**WHAT TO PRODUCE**
Write the data out again, character for character, with no images.

**PROVIDED RECORDS**
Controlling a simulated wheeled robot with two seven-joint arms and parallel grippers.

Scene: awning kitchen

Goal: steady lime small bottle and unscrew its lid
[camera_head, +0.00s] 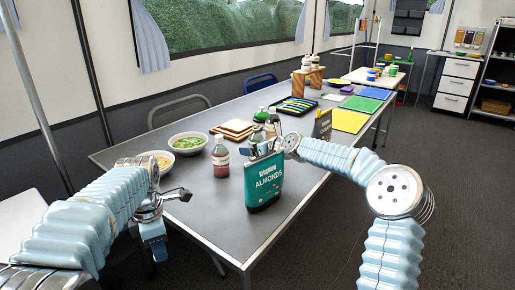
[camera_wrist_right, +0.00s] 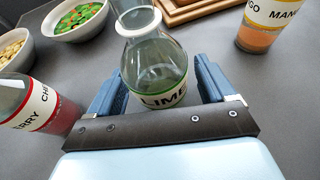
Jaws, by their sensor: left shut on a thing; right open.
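The lime bottle (camera_wrist_right: 155,70) is clear, with a white band at its neck and a green-edged LIME label. In the right wrist view it stands upright between the fingers of my right gripper (camera_wrist_right: 160,92), which is open with gaps at both sides. The bottle's top is cut off there, so I cannot tell how its lid sits. In the head view the bottle (camera_head: 257,137) shows behind the almonds bag, which hides its lower part. My left gripper (camera_head: 170,205) is off the table's near left edge, apart from the bottle. It is shut on something I cannot make out.
The green ALMONDS bag (camera_head: 263,182) stands at the near edge. A cherry bottle (camera_wrist_right: 40,108) is close left of the lime bottle; a mango bottle (camera_wrist_right: 265,25) is farther right. Two bowls (camera_head: 187,142) and boards with bread (camera_head: 233,128) lie beyond. Bare table shows near the left edge.

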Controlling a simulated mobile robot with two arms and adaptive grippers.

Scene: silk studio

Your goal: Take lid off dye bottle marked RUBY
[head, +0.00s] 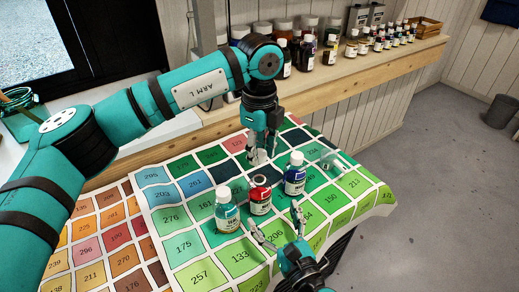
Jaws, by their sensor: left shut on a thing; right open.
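Three small dye bottles stand upright in a row on the numbered colour chart: a teal one (227,212) with a white lid, a red one (260,197), and a dark blue one (295,176) with a white lid. The red bottle shows a dark red open mouth and no white lid. Its label is too small to read. My left gripper (258,157) is behind the red bottle, apart from it, shut on a small whitish thing that looks like the lid, mostly hidden by the fingers. My right gripper (277,226) is open and empty, in front of the red bottle.
A clear glass vessel (335,162) is on the chart right of the blue bottle. A wooden shelf (370,58) along the wall holds several jars and bottles and a wooden crate (425,27). The chart's (240,258) front area is mostly clear.

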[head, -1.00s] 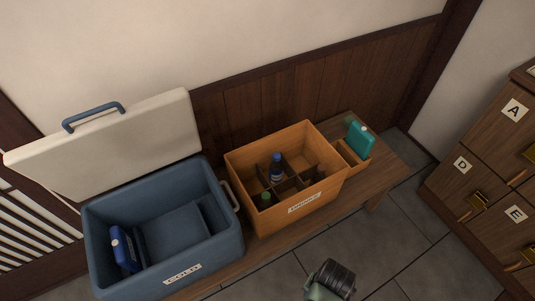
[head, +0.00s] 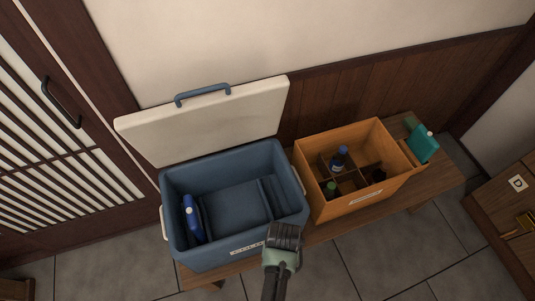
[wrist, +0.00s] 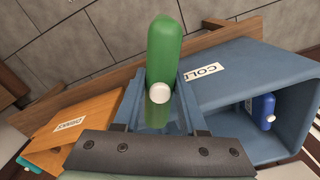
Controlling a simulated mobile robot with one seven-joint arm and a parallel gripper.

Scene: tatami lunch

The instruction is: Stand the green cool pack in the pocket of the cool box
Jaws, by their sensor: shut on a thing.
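The green cool pack (wrist: 164,52), rounded with a white cap, is between the fingers of my gripper (wrist: 160,88) in the wrist view. My gripper is shut on it. In the head view my gripper (head: 284,238) is in front of the cool box's right front corner, and the green pack is hidden. The blue cool box (head: 296,213) stands open, its white lid (head: 205,120) raised behind. A narrow pocket (head: 271,196) beside the right wall looks empty. A blue pack (head: 192,217) stands at the left end inside.
An orange crate (head: 355,203) holding bottles stands right of the cool box on the wooden bench (head: 437,185). A teal pack (head: 422,145) stands in a small wooden holder at the bench's right end. Drawers (head: 505,215) are at far right. Grey floor (head: 370,260) in front is clear.

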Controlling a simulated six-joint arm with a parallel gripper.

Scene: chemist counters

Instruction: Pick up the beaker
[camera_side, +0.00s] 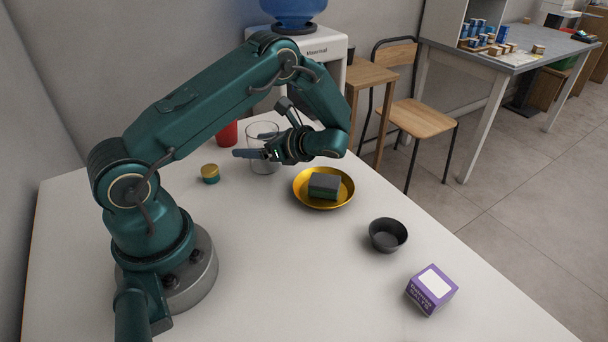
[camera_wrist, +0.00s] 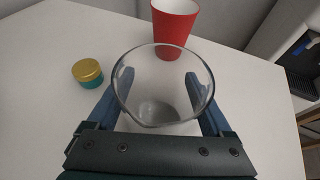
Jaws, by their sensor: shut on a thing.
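A clear glass beaker (camera_side: 263,160) stands upright near the back of the white table in the side view. In the wrist view the beaker (camera_wrist: 160,90) sits between my gripper's two blue fingers, its round rim facing the camera. My gripper (camera_side: 262,154) is shut on the beaker, with a finger on each side of its wall. The wrist view shows my gripper (camera_wrist: 163,100) with its dark palm bar close below the beaker. I cannot tell whether the beaker's base touches the table.
A red cup (camera_side: 227,133) stands just behind the beaker. A gold-lidded teal jar (camera_side: 210,174) is to its left. A yellow dish (camera_side: 300,195) holding a dark green sponge (camera_side: 325,186), a dark bowl (camera_side: 388,235) and a purple box (camera_side: 431,290) lie to the right. The table's front middle is clear.

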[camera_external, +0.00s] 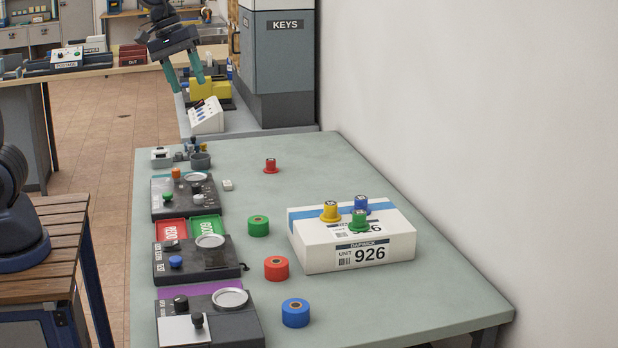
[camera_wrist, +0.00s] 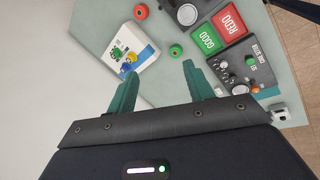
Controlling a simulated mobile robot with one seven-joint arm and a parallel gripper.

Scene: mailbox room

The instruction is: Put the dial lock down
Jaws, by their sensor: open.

**WRITTEN RESPONSE**
Controlling a simulated wheeled robot with two seven-joint arms and parallel grippers.

Scene: awning kitchen

Goal: steady lime small bottle and unscrew its lid
[camera_head, +0.00s] 
[camera_wrist_right, +0.00s] 
Jaws, by their sensor: left shut on a thing; right open.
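The lime bottle (camera_wrist_right: 155,70) is clear, with a white band at its neck and a green-edged LIME label. In the right wrist view it stands upright between the fingers of my right gripper (camera_wrist_right: 160,92), which is open with gaps at both sides. The bottle's top is cut off there, so I cannot tell how its lid sits. In the head view the bottle (camera_head: 257,137) shows behind the almonds bag, which hides its lower part. My left gripper (camera_head: 170,205) is off the table's near left edge, apart from the bottle. It is shut on something I cannot make out.
The green ALMONDS bag (camera_head: 263,182) stands at the near edge. A cherry bottle (camera_wrist_right: 40,108) is close left of the lime bottle; a mango bottle (camera_wrist_right: 265,25) is farther right. Two bowls (camera_head: 187,142) and boards with bread (camera_head: 233,128) lie beyond. Bare table shows near the left edge.

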Controlling a simulated mobile robot with two arms and adaptive grippers.

Scene: silk studio

Your goal: Take lid off dye bottle marked RUBY
[head, +0.00s] 
Jaws, by their sensor: left shut on a thing; right open.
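Three small dye bottles stand upright in a row on the numbered colour chart: a teal one (227,212) with a white lid, a red one (260,197), and a dark blue one (295,176) with a white lid. The red bottle shows a dark red open mouth and no white lid. Its label is too small to read. My left gripper (258,157) is behind the red bottle, apart from it, shut on a small whitish thing that looks like the lid, mostly hidden by the fingers. My right gripper (277,226) is open and empty, in front of the red bottle.
A clear glass vessel (335,162) is on the chart right of the blue bottle. A wooden shelf (370,58) along the wall holds several jars and bottles and a wooden crate (425,27). The chart's (240,258) front area is mostly clear.

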[head, -1.00s] 
[head, +0.00s] 
[wrist, +0.00s] 
Controlling a simulated mobile robot with one seven-joint arm and a parallel gripper.

Scene: tatami lunch

The instruction is: Stand the green cool pack in the pocket of the cool box
Jaws, by their sensor: shut on a thing.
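The green cool pack (wrist: 164,52), rounded with a white cap, is between the fingers of my gripper (wrist: 160,88) in the wrist view. My gripper is shut on it. In the head view my gripper (head: 284,238) is in front of the cool box's right front corner, and the green pack is hidden. The blue cool box (head: 296,213) stands open, its white lid (head: 205,120) raised behind. A narrow pocket (head: 271,196) beside the right wall looks empty. A blue pack (head: 192,217) stands at the left end inside.
An orange crate (head: 355,203) holding bottles stands right of the cool box on the wooden bench (head: 437,185). A teal pack (head: 422,145) stands in a small wooden holder at the bench's right end. Drawers (head: 505,215) are at far right. Grey floor (head: 370,260) in front is clear.

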Controlling a simulated six-joint arm with a parallel gripper.

Scene: chemist counters

Instruction: Pick up the beaker
[camera_side, +0.00s] 
[camera_wrist, +0.00s] 
Jaws, by their sensor: shut on a thing.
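A clear glass beaker (camera_side: 263,160) stands upright near the back of the white table in the side view. In the wrist view the beaker (camera_wrist: 160,90) sits between my gripper's two blue fingers, its round rim facing the camera. My gripper (camera_side: 262,154) is shut on the beaker, with a finger on each side of its wall. The wrist view shows my gripper (camera_wrist: 163,100) with its dark palm bar close below the beaker. I cannot tell whether the beaker's base touches the table.
A red cup (camera_side: 227,133) stands just behind the beaker. A gold-lidded teal jar (camera_side: 210,174) is to its left. A yellow dish (camera_side: 300,195) holding a dark green sponge (camera_side: 325,186), a dark bowl (camera_side: 388,235) and a purple box (camera_side: 431,290) lie to the right. The table's front middle is clear.

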[camera_external, +0.00s] 
[camera_wrist, +0.00s] 
Controlling a simulated mobile robot with one seven-joint arm and a parallel gripper.

Scene: mailbox room

The instruction is: Put the dial lock down
Jaws, by their sensor: open.

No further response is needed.